Aujourd’hui, la France confirme son ralliement ancien à la position marocaine, mais elle affirme aussi l’exclusivité du plan d’autonomie comme base de négociations ; tout en parlant de souveraineté marocaine, elle ne rompt toutefois pas avec la légalité internationale, puisque l’ONU reste le maître d’œuvre. C’est donc une nouveauté relative.
Dans cette lettre, il écrit également : « Le présent et l’avenir du Sahara occidental s’inscrivent dans le cadre de la souveraineté marocaine. » Pourquoi le président de la République décide-t-il maintenant de se ranger du côté marocain ?
La France sort d’une longue période de crise avec le Maroc, entamée sous le mandat de François Hollande, intensifiée sous les deux présidences d’Emmanuel Macron, et qui a atteint son acmé à l’été 2023.
D’abord, la France n’avait jamais remis en cause sa position officielle, le soutien au plan proposé par le Maroc, dès 2007. Cependant, elle l’avait mise en sourdine dans le cadre du rapprochement avec l’Algérie, voulu par François Hollande, puis par Emmanuel Macron. Aujourd’hui, il s’agit donc d’un retour à une position historique sur le conflit au Sahara occidental.
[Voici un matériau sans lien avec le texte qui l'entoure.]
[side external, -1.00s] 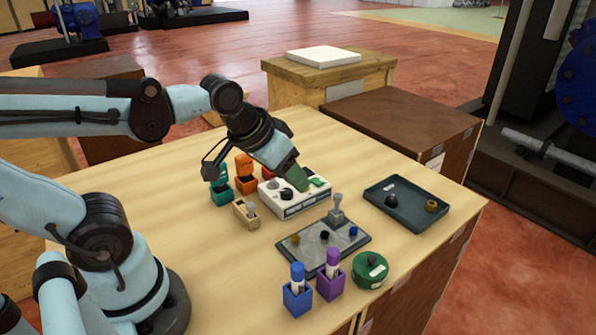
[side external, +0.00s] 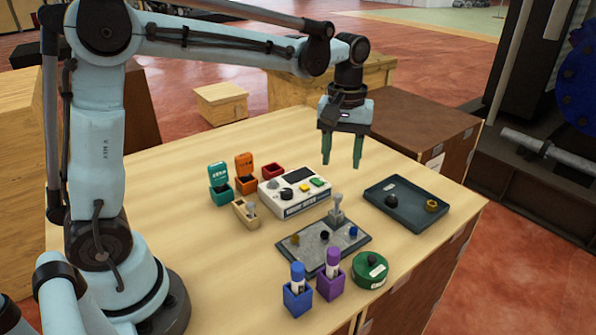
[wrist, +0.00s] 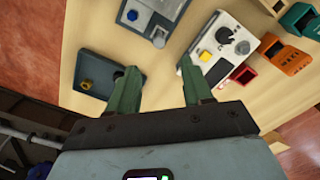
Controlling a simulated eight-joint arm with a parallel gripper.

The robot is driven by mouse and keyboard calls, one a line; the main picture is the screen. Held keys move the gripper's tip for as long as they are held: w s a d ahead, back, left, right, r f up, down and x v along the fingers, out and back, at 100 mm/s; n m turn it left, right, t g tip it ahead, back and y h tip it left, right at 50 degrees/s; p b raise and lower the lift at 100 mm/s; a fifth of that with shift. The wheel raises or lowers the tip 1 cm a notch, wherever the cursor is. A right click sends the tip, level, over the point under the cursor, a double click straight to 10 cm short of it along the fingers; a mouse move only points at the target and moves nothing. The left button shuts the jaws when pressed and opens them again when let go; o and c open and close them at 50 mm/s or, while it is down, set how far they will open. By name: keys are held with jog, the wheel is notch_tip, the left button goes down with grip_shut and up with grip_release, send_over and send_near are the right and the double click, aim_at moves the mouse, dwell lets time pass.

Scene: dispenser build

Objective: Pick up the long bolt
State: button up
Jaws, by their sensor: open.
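I cannot make out the long bolt for certain. A small tan block (side external: 244,215) left of the white device holds a short grey piece (side external: 251,210), too small to tell whether it is a bolt. My gripper (side external: 342,164) is open and empty, with its green fingers pointing down, well above the back right of the table. In the wrist view my gripper's fingers (wrist: 158,70) are spread with nothing between them.
The white device (side external: 294,194) stands mid-table, with teal (side external: 221,190) and orange (side external: 246,182) boxes behind left. A grey plate (side external: 310,256) with a post lies in front. A dark tray (side external: 405,208) holds a black part and a brass ring. The table's left front is clear.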

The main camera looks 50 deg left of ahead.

Cette décision intervient aussi dans un contexte politique particulier : l’élection présidentielle algérienne au mois de septembre. La campagne électorale favorise les discours hostiles à la position française et, à n’en pas douter, au tournant d’Emmanuel Macron
Mais Emmanuel Macron acte l’exclusivité du plan de large autonomie, ce qui répond à une demande pressante du Maroc. Pour sortir de la brouille entre les deux pays, le Maroc exigeait ce soutien. La brouille n’était pas uniquement diplomatique, mais aussi personnelle, entre Emmanuel Macron et Mohammed VI. Ensuite, le président de la République a certainement eu le sentiment d’être allé au bout des possibilités de sa relation avec l’Algérie. Il revient alors à l’entente avec le Maroc.
D’autres éléments ont potentiellement été mis dans la balance, comme la grâce accordée aux quatre journalistes et intellectuels marocains – dont un Franco-Marocain – emprisonnés au Maroc. En effet, il a souvent été reproché à Emmanuel Macron d’oublier la question des droits de l’homme. Enfin, cette reconnaissance correspond aussi aux 25 ans de règne de Mohammed VI, anniversaire qui risquait d’être occulté par les Jeux olympiques. Ainsi, la France offre un cadeau officiel au monarque.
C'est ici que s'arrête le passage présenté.